Only the lines from the line containing "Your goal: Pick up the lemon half" through the final line of the entries should be printed, exactly as given, with the pictures left out.
--- Start ---
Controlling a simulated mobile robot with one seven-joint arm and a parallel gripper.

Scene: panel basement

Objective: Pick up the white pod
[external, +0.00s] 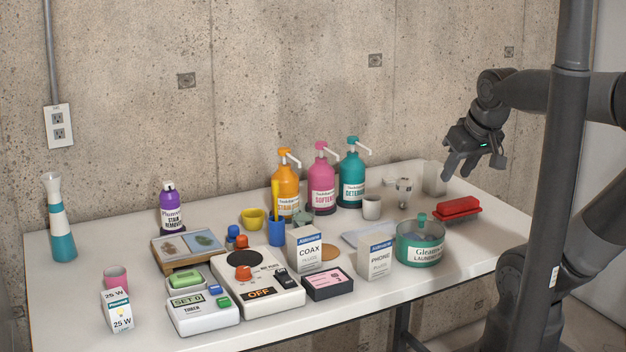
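I cannot tell for sure which thing is the white pod. A small pale object with a grey or metallic look (404,187) stands at the right part of the table, and a white cup (372,207) stands to its left. A green laundry tub (420,252) stands at the front right; its contents are too small to make out. My gripper (474,170) hangs above the table's right end, pointing down, with its fingers apart and nothing seen between them. It is up and to the right of the pale object, not touching anything.
A clear box (434,178) and a red brush-like block (458,208) lie below my gripper. Tall pump bottles (321,187) stand at the back. Cartons (377,258), a control box (258,290) and a timer (203,312) crowd the middle and front.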

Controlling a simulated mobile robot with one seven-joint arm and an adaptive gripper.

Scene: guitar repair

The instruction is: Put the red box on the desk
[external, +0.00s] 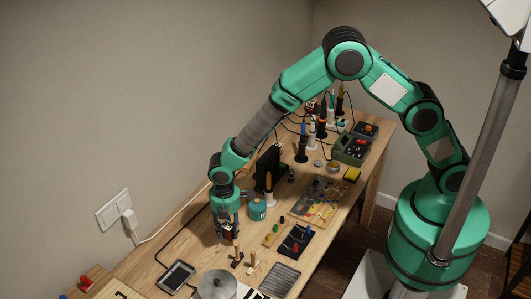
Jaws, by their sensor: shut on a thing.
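My gripper (228,224) points down over the left part of the wooden desk (205,247). It is shut on a small dark reddish object, which looks like the red box (228,233). The fingers hide most of the box. I cannot tell whether its underside touches the desk or hangs just above it.
A teal canister (257,209) stands to the right of my gripper. A dark-framed tray (176,277) and a metal pot (216,285) are in front. Wooden-handled tools (251,263) lie close by. Soldering tools and a green device (351,148) crowd the far end.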

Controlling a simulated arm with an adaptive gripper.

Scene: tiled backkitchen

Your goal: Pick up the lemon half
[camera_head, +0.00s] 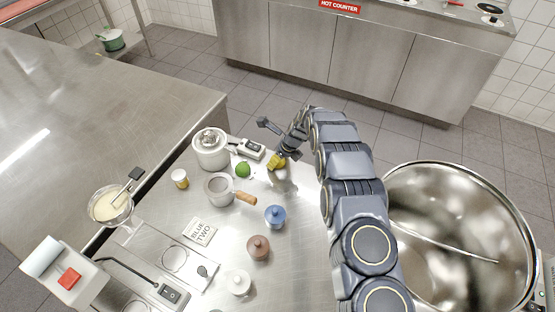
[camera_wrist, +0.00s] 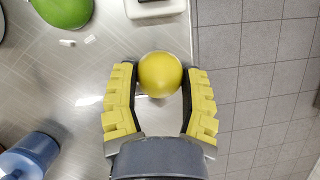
--- End ---
## Written answer
Your goal: Pick up the lemon half
[camera_head, +0.00s] 
[camera_wrist, +0.00s] 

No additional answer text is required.